In relation to the sexual diversity, the Chilean society has undergone a considerable opening in the last years. In 1998 consensual homosexual relations between adults were decriminalised. Nowadays, the country is expecting the approval by Congress of draft legislation on civil unions between homosexuals (and heterosexuals as well) that will allow greater legal protection to their patrimonial, tax, inheritance and, eventually, family matters. A law on gender identity is also under discussion, intending to facilitate health services, protection and legal recognition of transsexuals.
With a heavy heart, we acknowledge that in our country – in 2012 and 2013 – two young gay men were brutally beaten, resulting in their death. In addition, there are the cases of our brothers and sisters abused and discriminated against because of their sexual orientation or their gender identity. Such cases do not always make it to the news and even less, the headlines. And if they do, we quickly return to our routines and the indignation does not go any further.
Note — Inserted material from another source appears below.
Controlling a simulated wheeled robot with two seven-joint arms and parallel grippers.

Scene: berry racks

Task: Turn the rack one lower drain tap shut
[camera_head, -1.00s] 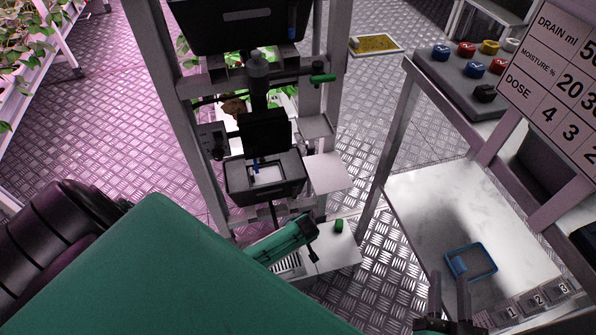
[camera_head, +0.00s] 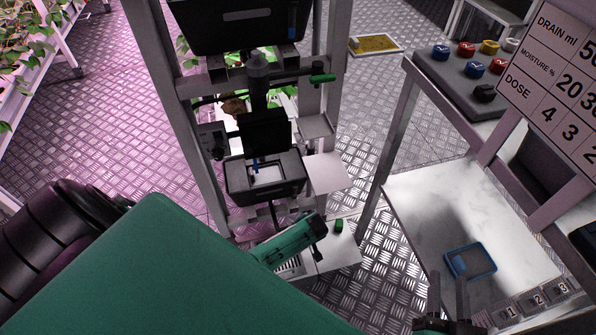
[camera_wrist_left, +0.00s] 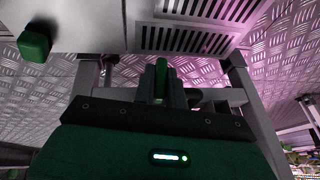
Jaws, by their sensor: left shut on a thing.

In the ecclesial area we sense, in general, a spirit similar to what we perceive in our society, evidencing a discreet advance in said matters, among which is to be noted, e.g., the recent statement by a Bishop of the Chilean Episcopal Conference energetically condemning homophobia as expression of an attitude not coherent with the Gospel or the person of Jesus Christ. Notwithstanding the above, there are also adverse signs within the laity, the clergy and in the Chilean bishopric, maintaining in their words and practices, the condemnation of us living our sexuality fully, as an expression of love to another person.
In our country, there is a great social and cultural segregation that the educational system reproduces and amplifies. Catholic private schools, where the majority of the sons and daughters of the Chilean elite are educated, and who then mostly govern the country due to the structures proper of our country, receive an education that does usually not incorporate in the curriculum inclusion of the sexual diversity. Most of the schools do not have liberty of action for incorporating these contents into their education plans, and if they do so, they only incorporate them in the extent they adjust to the Magisterium and the Catholic doctrine. This means leaving outside the contributions of other disciplines and knowledge on sexuality that would facilitate the development of processes of discernment for the students in the light of the Gospel and their experience.
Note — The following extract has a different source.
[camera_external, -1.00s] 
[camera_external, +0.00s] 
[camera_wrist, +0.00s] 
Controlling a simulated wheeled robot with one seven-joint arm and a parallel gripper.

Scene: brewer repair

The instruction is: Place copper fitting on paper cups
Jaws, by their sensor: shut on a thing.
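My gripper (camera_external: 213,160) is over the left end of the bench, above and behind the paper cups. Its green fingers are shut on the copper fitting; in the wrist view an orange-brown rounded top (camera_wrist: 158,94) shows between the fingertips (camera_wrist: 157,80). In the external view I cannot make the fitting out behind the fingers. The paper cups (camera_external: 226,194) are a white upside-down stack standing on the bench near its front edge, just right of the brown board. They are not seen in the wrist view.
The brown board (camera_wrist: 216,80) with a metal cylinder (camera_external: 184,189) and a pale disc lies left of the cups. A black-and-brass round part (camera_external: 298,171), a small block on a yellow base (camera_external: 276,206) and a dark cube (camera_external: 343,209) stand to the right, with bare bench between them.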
As Pastoral, we shamefully recognise that we also represent part of the features of structural discrimination of our country. Despite our best intentions, we experience difficulties when me we encounter people different to us by reason of their race, economic condition, gender, sex and/or religion. Many times we find ourselves tempted to distance ourselves from people who do not live their sexuality according to our values and criteria. We also have to convert towards a better welcoming, so that we always see the person first, as Jesus did when encountering and healing the foreigner (Mt 15:21-28). For us this challenge is preferentially the learning about and the readiness to welcome transsexual people that want to approach our group and all those – already a part of the group or not – coming from different social and/or cultural backgrounds. This, of course, respecting the decision of any person whether he or she wants to participate and integrate PADIS+.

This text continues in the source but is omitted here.